Una de las discusiones que aún recuerdo, ya pasados más de quince años de ese viaje, versó sobre el concepto de autoría. Pensábamos, dicho frontalmente, que robarle una bolsa de chipá a La Cabaña de Chamigo era moralmente inaceptable; pero no así apropiarnos de su fórmula secreta. Con la receta del chipá en mano, dominaríamos el mundo, un poder incontrastable, como tener la bomba atómica o, en aquellos años, como tener un silo-bolsa para el acopio de la soja por entonces a 800 verdes. El chipá podía comercializarse de variados modos; o podía regalarse, o estar de adorno expuesto tras un vidrio para sufrimiento del peatón. Ese no era asunto nuestro. En cambio, insistíamos, la receta es información y como tal, debía compartirse, esto es, estar a disposición del público. En pocas palabras, defendíamos el derecho humano al acceso a la receta del chipá; también a la del helado rosarino –queríamos de paso terminar con ese mélange de colorante y hielo que empezaba a copar la plaza cordobesa. Sosteníamos que el chipá no había alcanzado un techo y que publicando la receta de Chamigo, algún versado panadero podía realizar mejoras; que el chipá de La Cabaña era un piso excelente para hacerlo; que nadie merecía empezar a producir chipá de cero; que privar al resto de la humanidad de sus nutrientes era el verdadero mal de nuestro tiempo. Sin escalas, como era su costumbre, Vega fue a parar a los modernos: Descartes primero y, luego, Leibniz.

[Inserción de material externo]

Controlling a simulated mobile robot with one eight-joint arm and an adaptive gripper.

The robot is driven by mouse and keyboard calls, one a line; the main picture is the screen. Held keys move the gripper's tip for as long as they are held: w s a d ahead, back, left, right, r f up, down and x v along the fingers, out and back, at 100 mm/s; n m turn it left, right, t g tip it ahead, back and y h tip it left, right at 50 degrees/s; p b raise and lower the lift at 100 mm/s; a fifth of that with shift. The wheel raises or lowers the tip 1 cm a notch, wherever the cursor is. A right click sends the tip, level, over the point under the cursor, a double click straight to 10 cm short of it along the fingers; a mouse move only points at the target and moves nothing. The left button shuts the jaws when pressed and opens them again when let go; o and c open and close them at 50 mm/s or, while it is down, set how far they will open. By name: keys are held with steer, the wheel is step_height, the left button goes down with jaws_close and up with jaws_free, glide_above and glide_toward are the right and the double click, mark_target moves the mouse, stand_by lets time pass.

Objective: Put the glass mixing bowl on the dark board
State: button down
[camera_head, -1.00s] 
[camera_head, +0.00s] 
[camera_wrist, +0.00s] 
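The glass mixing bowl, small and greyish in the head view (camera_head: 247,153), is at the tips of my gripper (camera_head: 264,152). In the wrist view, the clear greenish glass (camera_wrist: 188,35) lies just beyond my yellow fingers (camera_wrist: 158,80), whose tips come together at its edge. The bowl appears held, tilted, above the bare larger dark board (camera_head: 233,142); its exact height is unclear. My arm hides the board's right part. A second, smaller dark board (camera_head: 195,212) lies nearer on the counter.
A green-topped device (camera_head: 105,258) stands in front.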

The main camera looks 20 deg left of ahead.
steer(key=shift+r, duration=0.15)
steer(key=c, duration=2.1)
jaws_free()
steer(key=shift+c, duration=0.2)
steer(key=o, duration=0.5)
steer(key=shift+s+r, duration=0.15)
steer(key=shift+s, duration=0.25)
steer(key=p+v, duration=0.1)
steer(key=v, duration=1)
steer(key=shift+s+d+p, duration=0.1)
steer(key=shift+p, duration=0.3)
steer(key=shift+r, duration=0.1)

  • 3. La receta oculta de Eudoxo, Euclides y Apolonio.

Descartes, el gran matemático y filósofo de la primera mitad del siglo XVII, despotricó en casi todos sus escritos contra los geómetras de la antigua Grecia. Su legado, explicaba Descartes, se reduce a un conjunto ordenado de teoremas prolijamente deducidos; pero nada hay en estos textos helénicos que dé cuenta del método en virtud del cual dichos teoremas fueron descubiertos. Descartes, ávido de nuevos horizontes matemáticos, debió ocupar buena parte de su preciado tiempo en redescubrir o reinventar un método matemático para revolver los desafíos que el nuevo orden natural planteaba. Por su parte, Leibniz también se hizo eco del mismo reclamo. Fue menos enfático en su acusación de ocultamiento intencional de los métodos matemáticos empleados por sus antepasados remotos. Pensaba sí que había mucho “alarde” en el canon demostrativo de la geometría clásica, canon respecto del cual la cultura matemática de su tiempo todavía no lograba despegarse. Leibniz escribió en un texto de 1675:

“(…) nada me resulta más artificioso que seguir a ciertos autores en sus ostentosos aunque escasamente fructíferos escrúpulos detallistas. Destacándose más por sus laboriosos esfuerzos que por su genialidad, ellos pasan su tiempo, por así decir, en ceremonias cubriendo el origen de las invenciones con un manto de sombras.”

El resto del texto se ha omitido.